Peki, bu nasıl olmuştu? Gardını düşürecek kadar umarsız saldırı niçindi? Bu defa yine aynı şey olmuş,  Menderes’in milli üretim, altyapı, yatırım gibi söylemleri tekrarlanmış, klasik yollardan sonuca gitme işlemi hüsrana uğramış ve FETÖ son hamlede yıkılmayı göze alacak kadar gardını indirip yıkma teşebbüsüne girip hüsran ile dizleri üzerine kapaklanacaktı. Bu kapaklanma Rothschild’lerin de Türkiye’de kapaklanması riskini taşıyordu. Devreye giren; Rahmi Koç altyapıya harcana paraları eleştiriyor, TUSİAD Avrupa’ya teslim olun çağrısı yapıyor, Tapınağın karşı çıktığı gelişmeleri meydanlar ve medyada yevmiyeli militanlar dile getiriyordu.

Bu gelişmelerin arasında patlatılan canlı bombalar, sınır içi ve dışı terör saldırıları, Batı Parlamentolarının tutumları ve gündemi sallayan her gelişme Hücresel Yapının IV. Ayağı olarak birbirine hücresel yapı ile Rothschild-Siyonist Global Politika-CIA-FETÖ kanalından gelip ağın farklı kollarına dağılıyor.
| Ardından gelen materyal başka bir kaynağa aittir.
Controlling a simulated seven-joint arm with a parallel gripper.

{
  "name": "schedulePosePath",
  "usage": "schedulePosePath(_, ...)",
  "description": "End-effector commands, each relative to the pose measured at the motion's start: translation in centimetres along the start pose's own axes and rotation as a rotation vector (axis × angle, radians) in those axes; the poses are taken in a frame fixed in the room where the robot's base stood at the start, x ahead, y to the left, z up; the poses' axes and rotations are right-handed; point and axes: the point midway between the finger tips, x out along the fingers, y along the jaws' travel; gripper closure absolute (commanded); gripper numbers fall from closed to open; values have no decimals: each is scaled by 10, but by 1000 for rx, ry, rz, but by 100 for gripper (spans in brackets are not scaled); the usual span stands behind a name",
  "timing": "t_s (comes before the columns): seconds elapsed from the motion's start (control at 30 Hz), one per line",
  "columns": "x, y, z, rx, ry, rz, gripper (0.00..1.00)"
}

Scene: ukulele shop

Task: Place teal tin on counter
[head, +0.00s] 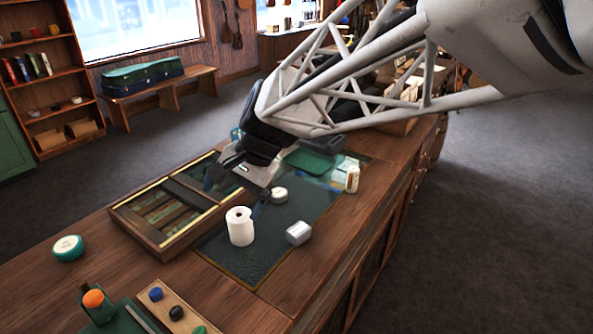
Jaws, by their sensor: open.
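A round teal tin (68,247) with a pale lid sits flat on the wooden counter (95,285), near its left edge in the head view. My gripper (236,193) is over the middle of the counter, pointing down, with its dark fingers spread apart. It is open and I see nothing held between the fingers. It is well to the right of the teal tin and apart from it. The gripper is above the right part of a glass-topped display box and the edge of a dark mat. My arm hides part of the counter's far end.
The display box (167,251) lies between teal tin and mat. On the dark mat (240,268) are a white paper roll (240,227), a small white round item (279,195) and a silvery cylinder (299,233). A white bottle (352,179) stands farther back. A wooden tray (183,300) is in front.

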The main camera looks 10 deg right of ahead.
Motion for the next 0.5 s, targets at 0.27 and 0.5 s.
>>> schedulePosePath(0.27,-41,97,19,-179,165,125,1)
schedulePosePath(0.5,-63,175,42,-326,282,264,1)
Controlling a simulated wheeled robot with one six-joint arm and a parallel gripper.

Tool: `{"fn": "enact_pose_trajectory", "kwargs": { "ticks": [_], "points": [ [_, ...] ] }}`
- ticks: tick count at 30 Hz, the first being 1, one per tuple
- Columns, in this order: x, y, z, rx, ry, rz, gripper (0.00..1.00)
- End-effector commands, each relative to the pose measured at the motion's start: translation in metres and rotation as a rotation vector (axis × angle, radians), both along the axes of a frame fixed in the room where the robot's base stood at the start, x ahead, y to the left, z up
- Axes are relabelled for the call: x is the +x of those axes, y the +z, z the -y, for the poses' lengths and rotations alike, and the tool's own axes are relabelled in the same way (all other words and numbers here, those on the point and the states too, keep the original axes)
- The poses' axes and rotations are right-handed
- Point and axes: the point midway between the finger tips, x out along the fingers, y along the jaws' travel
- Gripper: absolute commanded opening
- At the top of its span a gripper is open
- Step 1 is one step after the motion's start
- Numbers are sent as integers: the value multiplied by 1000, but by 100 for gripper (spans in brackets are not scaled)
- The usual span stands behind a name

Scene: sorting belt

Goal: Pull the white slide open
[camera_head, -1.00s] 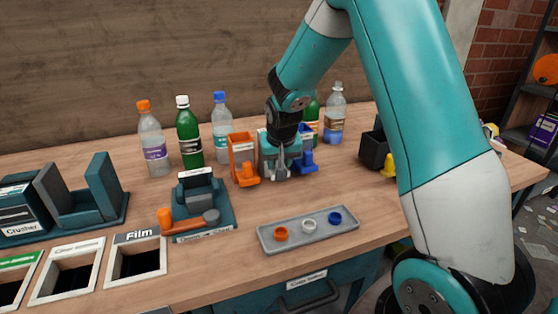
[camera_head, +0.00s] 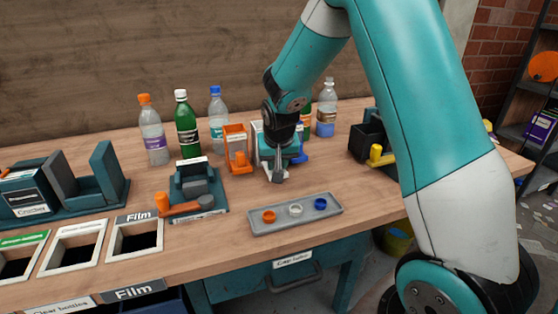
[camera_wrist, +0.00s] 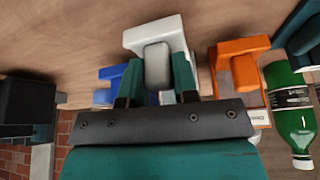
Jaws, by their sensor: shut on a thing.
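The white slide (camera_wrist: 155,35) shows in the wrist view as a pale frame around a grey grip block, between the orange and blue slides. My gripper (camera_wrist: 157,75) has its teal fingers on either side of the grey block and is shut on it. In the head view my gripper (camera_head: 278,168) is low over the bench and hides most of the white slide and its housing. The orange slide (camera_head: 239,160) stands just left of my gripper. The blue slide (camera_head: 301,152) is partly hidden to its right.
A grey tray (camera_head: 268,230) with orange, white and blue caps lies in front of my gripper. Several bottles (camera_head: 186,130) stand along the back. A teal device with an orange lever (camera_head: 180,208) is at left, and a black bin (camera_head: 366,140) at right.

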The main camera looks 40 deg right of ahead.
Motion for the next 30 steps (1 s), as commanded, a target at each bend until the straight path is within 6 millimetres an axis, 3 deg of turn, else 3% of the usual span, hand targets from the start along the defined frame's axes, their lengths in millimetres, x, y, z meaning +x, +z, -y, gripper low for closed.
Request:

Artık Siyonizm’in karanlık tapınağına selam çakanlar değil milli bütünlüğü ve milli üretimi ile şahlanan Anadolu insanları bölgenin mevsimini belirliyor. Avrasya dengesinin güçlenmesi Batının sonunu hazırlarken Siyonizm tapınaklarını Çin’e taşıyor.

Bu hücresel yapının oyunlarını bütün olarak görmeyi kitlesel bazda başardığımız zaman zafer bizim, mağlubiyet fitnenin olacaktır.